O pesquisador americano Martin Elliott, autor de "The Rolling Stones Complete Recording Sessions", diz que os vocais integram o ritmo da música, e os fãs não ficam escrutinando as letras de cada canção quando vão a um show da banda, sobretudo se a sua primeira língua não for o inglês.

“No que se refere a 'Brown Sugar’, a letra da música deveria ser usada para educar. Elas não podem ser expurgadas e erradicadas. Não devemos apagar a história", afirma, por email.

Embora os Stones estejam com frequência envolvidos em polêmicas, muitas delas são manufaturadas, e a letra de "Brown Sugar" mal chamou a atenção nas últimas décadas. Mesmo quando Jagger improvisou um "'Brown Sugar', fique de joelhos" em uma transmissão televisionada no Reino Unido em 1971, nenhum cidadão engajado pareceu ter se incomodado.
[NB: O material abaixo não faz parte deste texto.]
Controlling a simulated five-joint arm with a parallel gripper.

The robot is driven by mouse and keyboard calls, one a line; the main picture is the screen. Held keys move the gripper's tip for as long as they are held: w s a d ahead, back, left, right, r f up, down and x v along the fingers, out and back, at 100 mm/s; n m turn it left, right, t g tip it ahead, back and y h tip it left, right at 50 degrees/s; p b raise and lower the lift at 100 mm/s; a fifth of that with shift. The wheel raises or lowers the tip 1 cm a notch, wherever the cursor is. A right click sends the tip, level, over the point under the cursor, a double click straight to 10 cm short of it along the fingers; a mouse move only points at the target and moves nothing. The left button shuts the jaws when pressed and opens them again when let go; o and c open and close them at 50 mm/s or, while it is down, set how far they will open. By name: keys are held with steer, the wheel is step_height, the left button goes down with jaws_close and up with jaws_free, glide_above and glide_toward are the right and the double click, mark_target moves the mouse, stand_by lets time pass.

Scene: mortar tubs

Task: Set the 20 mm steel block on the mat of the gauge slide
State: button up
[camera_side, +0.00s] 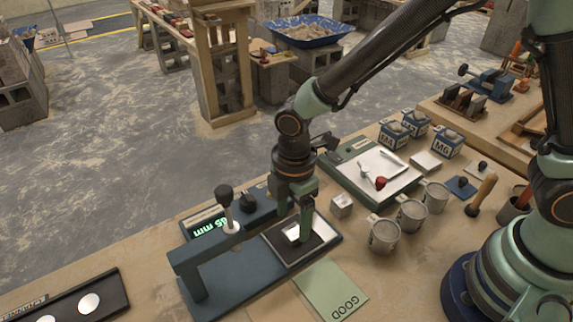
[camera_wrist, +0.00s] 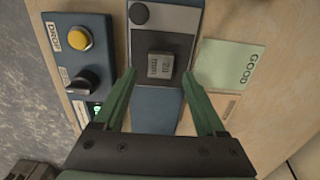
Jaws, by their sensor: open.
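The steel block (camera_wrist: 161,65), marked 20 mm, lies on the dark mat (camera_wrist: 144,44) of the gauge slide (camera_wrist: 182,20) in the wrist view. In the side view the block (camera_side: 293,233) shows as a bright patch on the slide, partly behind a finger. My gripper (camera_wrist: 159,71) is open, with one green finger to each side of the block and a visible gap at both. In the side view my gripper (camera_side: 302,230) points down, low over the slide. I cannot tell whether the block still touches anything but the mat.
The gauge (camera_side: 215,262) has an upright black-knobbed lever (camera_side: 224,196) beside the slide. A green GOOD card (camera_side: 331,289) lies in front. A small pale cube (camera_side: 341,205), metal cups (camera_side: 411,215) and a scale tray (camera_side: 372,171) stand to the right. A black tray (camera_side: 75,300) lies at left.

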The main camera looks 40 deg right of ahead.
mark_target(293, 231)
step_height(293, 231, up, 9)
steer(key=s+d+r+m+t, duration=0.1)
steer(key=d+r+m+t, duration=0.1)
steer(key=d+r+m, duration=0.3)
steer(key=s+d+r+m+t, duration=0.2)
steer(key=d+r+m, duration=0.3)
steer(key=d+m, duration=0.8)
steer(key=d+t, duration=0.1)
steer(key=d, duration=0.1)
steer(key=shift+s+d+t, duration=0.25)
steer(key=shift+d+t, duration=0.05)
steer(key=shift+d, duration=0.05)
Os únicos que se ofenderam foram os chineses. Censores comunistas puseram "Brown Sugar" numa lista proibida junto com outras músicas nas duas vezes em que os Stones tocaram lá recentemente.

Os integrantes da banda não são estranhos à autocensura. Eles transformaram seu hit "Let's Spend the Night Together", vamos passar a noite juntos, em "Let's Spend Some Time Together", vamos passar um tempo juntos, quando o apresentaram num programa de TV americano em 1967. Da última vez em que tocaram a picante "Some Girls", de 1978, Jagger deixou de lado a estrofe que diz "black girls just wanna get fucked all night", ou meninas negras só querem transar a noite toda.
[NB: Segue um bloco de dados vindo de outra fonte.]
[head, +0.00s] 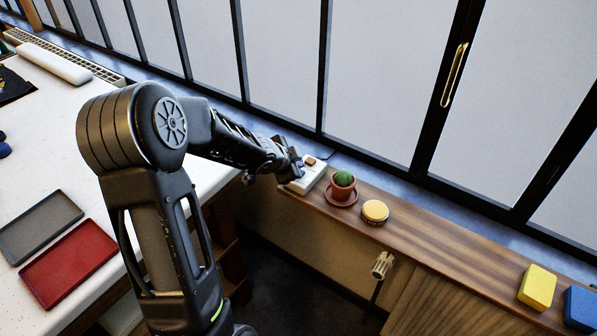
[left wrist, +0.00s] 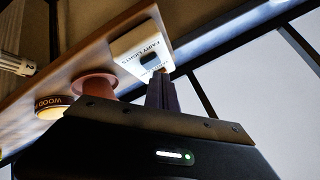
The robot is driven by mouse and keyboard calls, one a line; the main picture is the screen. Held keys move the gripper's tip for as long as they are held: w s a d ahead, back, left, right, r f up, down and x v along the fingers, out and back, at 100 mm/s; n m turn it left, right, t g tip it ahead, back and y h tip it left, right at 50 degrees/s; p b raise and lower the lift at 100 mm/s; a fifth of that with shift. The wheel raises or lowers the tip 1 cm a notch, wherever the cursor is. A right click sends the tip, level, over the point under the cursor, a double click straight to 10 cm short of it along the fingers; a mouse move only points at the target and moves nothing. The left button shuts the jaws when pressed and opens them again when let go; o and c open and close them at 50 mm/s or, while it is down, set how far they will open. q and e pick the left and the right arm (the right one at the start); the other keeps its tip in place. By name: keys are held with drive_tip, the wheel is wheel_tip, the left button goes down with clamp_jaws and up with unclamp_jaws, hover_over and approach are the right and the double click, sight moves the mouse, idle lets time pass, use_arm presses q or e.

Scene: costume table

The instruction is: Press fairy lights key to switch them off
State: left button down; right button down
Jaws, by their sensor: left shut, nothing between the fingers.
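A white switch box (head: 307,177) stands on the wooden sill, with an orange-brown key (head: 311,161) on its top. In the left wrist view the box (left wrist: 135,45) bears the words FAIRY LIGHTS beside a dark square (left wrist: 151,57). My left gripper (head: 294,166) is shut and empty, its tip at the box's left edge in the head view. In the left wrist view its closed fingers (left wrist: 162,90) reach up to the box's near edge, beside a small orange spot. I cannot tell whether they touch the key. My right gripper is not in view.
A potted cactus (head: 343,179) on a red saucer (head: 340,195) stands close right of the box. Beyond it are a round yellow-topped tin (head: 375,211), a yellow block (head: 537,287) and a blue block (head: 580,308). The window frame runs behind. A ribbed pale knob (head: 382,264) sticks out below the sill.

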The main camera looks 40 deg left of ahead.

A ausência de "Brown Sugar" no repertório exacerbou a agressividade dos fanáticos pelos Stones, ainda de luto pela morte de Charlie Watts e inseguros em relação à decisão da banda de continuar sem ele. Alguns atacaram a banda e demais fãs nas redes sociais.

O proprietário de um site popular sobre os Stones, Iorr.org, se viu forçado a banir todas as referências ao drama porque estava cansado de passar horas por dia removendo postagens com xingamentos e ameaças.

O proprietário, Bjornulf Vik, um avô noruguês que diz ter visto mais de 500 shows da banda desde 1973, não se perturba com a controvérsia. "Pessoalmente, não sinto falta nenhuma de 'Brown Sugar'. Nem penso sobre isso."